Dam plans to protect biggest freshwater lake

JIANGXI Province plans to build a 2,800-meter dam to protect Poyang Lake, the country’s largest freshwater lake, from the impact of the Three Gorges Dam, the Oriental Morning Post reported yesterday.

The lake has shrunk to 740 million cubic meters – 87 percent smaller than it was in previous years – during the current drought, the worst in 50 years, that has plagued the middle and lower reaches of the Yangtze River for months.

The Three Gorges Dam had a great impact on Poyang Lake because it prevented the Yangtze River water pouring into the lake, Wang Xiaohong, director of the Mountain, River and Lake Development Committee of the province, told the Shanghai newspaper.

Water levels had been above 19.5 meters but dropped to only 16 meters after the main part of the dam was completed in 2006, the report said.

The Poyang dam plan was approved by the State Council, the country’s Cabinet, in December 2009, but work has yet to begin as experts feared the dam might worsen the situation of the lake, the report added.

On May 18, the Cabinet issued a guideline promising continued efforts to protect the environment, prevent geological disasters and minimize the Three Gorges Dam’s impact on the middle and lower reaches of the Yangtze.

The Three Gorges Dam has also impacted on the ecology of the Yangtze because it stops nutrients – an important food source to many creatures – reaching the lower reaches, Li Jianhua, a professor of the College of Environment Science and Engineering of the Tongji University, told the newspaper.

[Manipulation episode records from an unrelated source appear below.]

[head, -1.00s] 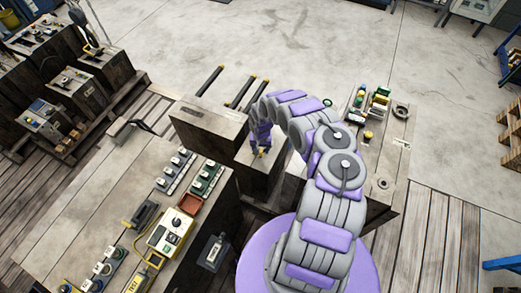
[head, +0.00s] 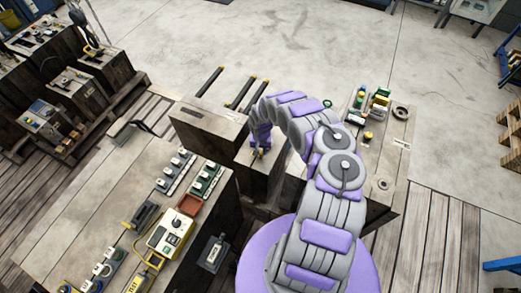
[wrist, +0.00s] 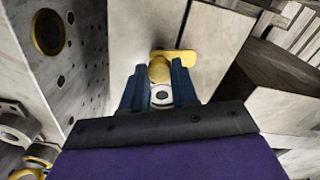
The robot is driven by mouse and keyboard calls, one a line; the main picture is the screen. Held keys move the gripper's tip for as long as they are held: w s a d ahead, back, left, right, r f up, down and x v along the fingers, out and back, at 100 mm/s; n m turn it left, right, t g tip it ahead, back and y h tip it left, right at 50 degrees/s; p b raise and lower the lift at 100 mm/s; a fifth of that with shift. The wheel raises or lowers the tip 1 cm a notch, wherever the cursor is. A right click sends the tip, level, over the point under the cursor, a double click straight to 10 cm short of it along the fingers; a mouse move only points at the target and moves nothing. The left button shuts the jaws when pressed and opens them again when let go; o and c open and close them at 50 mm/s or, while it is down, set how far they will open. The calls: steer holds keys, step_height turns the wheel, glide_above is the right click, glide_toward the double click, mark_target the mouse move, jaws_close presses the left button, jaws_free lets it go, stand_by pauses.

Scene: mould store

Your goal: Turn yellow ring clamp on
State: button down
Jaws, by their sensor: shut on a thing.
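The yellow ring clamp (wrist: 180,57) shows in the wrist view as a rounded knob with a flat tab extending right, against a pale block face. My gripper (wrist: 159,84) has its two dark blue fingers closed on the knob from either side. A pale round piece with a dark hole shows between the fingers, nearer the palm. In the head view, my gripper (head: 260,148) reaches down to the small block beside the larger wooden block; only a speck of yellow shows at its tip, and the arm hides part of it.
The larger wooden block (head: 208,125) stands just left of my gripper, with dark bars behind. A bench with switch boxes and a yellow control box (head: 171,236) is at lower left. A table (head: 390,160) with small fittings is right. Open floor lies beyond.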

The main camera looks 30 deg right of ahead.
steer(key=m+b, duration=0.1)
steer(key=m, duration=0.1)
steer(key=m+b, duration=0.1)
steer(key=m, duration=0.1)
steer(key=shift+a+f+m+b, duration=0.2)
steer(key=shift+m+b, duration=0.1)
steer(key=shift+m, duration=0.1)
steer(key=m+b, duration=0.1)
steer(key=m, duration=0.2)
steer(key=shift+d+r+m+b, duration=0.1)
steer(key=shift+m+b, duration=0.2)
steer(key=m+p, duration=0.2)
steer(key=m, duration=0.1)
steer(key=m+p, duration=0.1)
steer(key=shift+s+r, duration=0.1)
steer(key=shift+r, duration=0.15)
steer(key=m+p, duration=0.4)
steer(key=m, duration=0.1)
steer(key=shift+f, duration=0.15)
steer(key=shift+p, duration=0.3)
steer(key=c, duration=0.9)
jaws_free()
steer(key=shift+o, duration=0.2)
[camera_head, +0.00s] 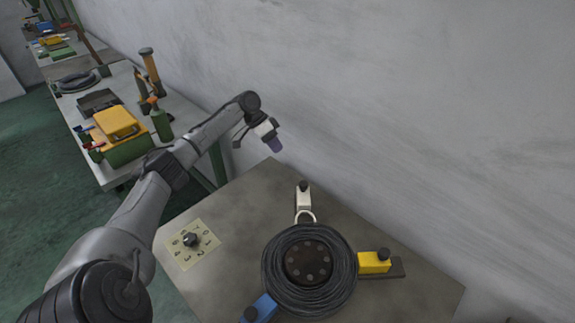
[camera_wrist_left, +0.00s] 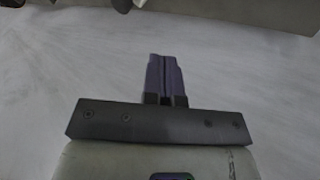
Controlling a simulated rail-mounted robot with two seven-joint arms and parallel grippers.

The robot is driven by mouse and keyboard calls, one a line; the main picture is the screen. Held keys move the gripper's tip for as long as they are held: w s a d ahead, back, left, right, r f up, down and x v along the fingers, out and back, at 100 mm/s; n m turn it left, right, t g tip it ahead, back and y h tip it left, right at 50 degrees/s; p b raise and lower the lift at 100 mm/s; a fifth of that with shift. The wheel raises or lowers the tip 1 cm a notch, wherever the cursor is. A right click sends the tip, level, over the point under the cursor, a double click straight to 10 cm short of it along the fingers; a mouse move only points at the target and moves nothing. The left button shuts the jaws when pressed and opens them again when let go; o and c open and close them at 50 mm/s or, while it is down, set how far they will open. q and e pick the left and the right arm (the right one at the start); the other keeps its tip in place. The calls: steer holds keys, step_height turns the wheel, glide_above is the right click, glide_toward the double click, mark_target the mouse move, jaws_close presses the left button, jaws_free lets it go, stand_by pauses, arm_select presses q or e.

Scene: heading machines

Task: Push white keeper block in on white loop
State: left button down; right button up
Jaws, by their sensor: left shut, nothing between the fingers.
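The white keeper block (camera_head: 303,198) stands on the grey table behind the black coil, with a dark knob on top. The white loop (camera_head: 306,217) lies between this block and the coil's rim; whether the two touch is too small to tell. My left gripper (camera_head: 276,146) is in the air near the wall, above and left of the white block. Its purple fingers also show in the left wrist view (camera_wrist_left: 165,78), shut together with nothing between them. My right gripper is not in view.
A black wire coil (camera_head: 340,283) sits on the grey table (camera_head: 230,265). A yellow block (camera_head: 373,262) is at its right and a blue block (camera_head: 263,309) at its front left. A numbered dial plate (camera_head: 205,244) lies left. The wall (camera_head: 400,110) stands close behind.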

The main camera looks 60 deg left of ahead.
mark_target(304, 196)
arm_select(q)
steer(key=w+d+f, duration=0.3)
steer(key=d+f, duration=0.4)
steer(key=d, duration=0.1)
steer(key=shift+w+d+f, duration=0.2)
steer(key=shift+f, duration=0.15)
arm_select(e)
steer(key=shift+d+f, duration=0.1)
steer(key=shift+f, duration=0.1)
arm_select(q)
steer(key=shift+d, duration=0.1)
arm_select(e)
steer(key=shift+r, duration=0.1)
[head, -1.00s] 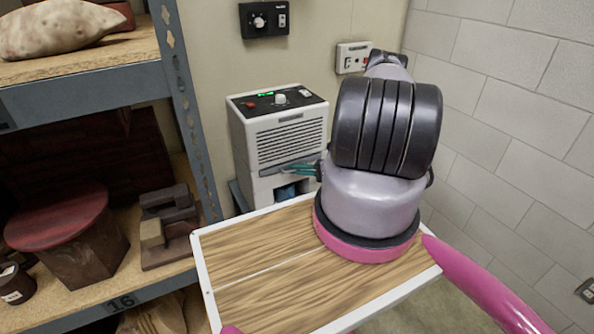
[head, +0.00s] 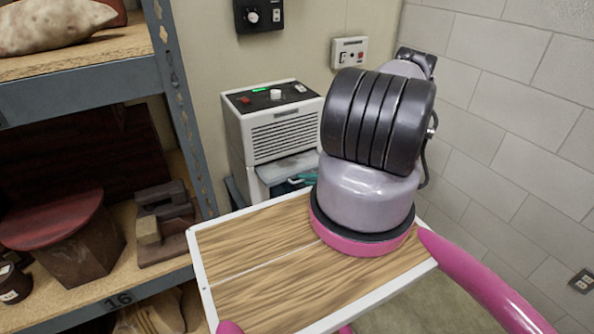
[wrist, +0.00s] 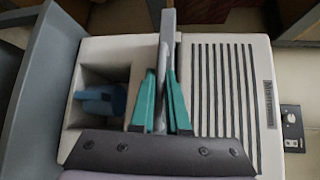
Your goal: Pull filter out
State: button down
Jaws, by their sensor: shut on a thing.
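The dehumidifier (head: 278,135) is a white unit with a black top panel and a louvred front. Its filter (head: 288,168) is a flat grey panel sticking out of the front, below the louvres. My gripper (head: 302,180), with teal fingers, is at the filter's front edge, partly hidden by my arm. In the wrist view the unit lies sideways, and my gripper (wrist: 161,110) is shut on the filter (wrist: 166,50), seen edge-on as a grey bar between the fingers. The filter's inner end is hidden.
A blue object (wrist: 100,100) sits in the unit's open recess beside the filter. A metal shelf (head: 178,110) with stored objects stands at the left. The block wall (head: 500,110) is at the right. Control boxes (head: 259,15) (head: 349,52) hang on the back wall.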

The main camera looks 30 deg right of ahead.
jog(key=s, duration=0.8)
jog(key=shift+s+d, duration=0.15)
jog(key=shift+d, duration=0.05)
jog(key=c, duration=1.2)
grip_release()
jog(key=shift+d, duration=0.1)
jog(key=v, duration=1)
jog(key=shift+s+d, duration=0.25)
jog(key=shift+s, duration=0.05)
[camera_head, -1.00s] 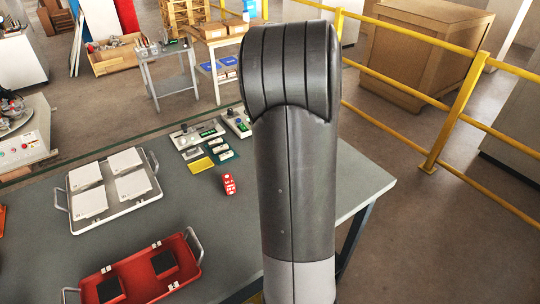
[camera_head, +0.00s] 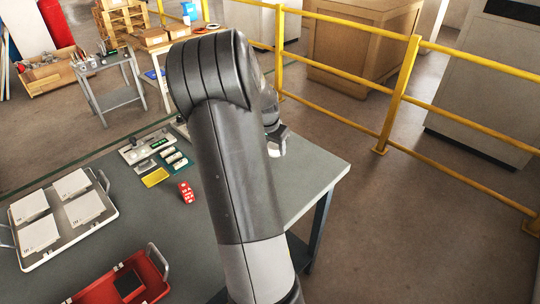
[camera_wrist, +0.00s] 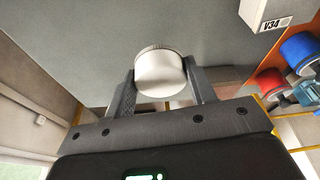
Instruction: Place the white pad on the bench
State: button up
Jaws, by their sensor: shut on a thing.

Experts said geological disasters occurred in Zigui County in central China’s Hubei Province after the dam began storing water, although no evidence showed any direct links, the report said.

About 1.35 million people have been relocated to make way for the world’s largest hydroelectric dam since the project started in 1993. Shanghai accepted more than 7,000 people, now living in Fengxian District and the Pudong News Area.

But many people, mostly farmers and fishermen whose families lived along the Yangtze River for generations, didn’t settle and moved back to their native land.

They formed new communities in the Three Gorges area, causing damage to the ecosystem, said Lu Yaoru, an expert with the Chinese Academy of Engineering.

The smooth resettlement of relocated people and their well-being are key factors to determine whether the project is a successful, said officials.

The Three Gorges Project had a budget the equivalent to US$22.5 billion.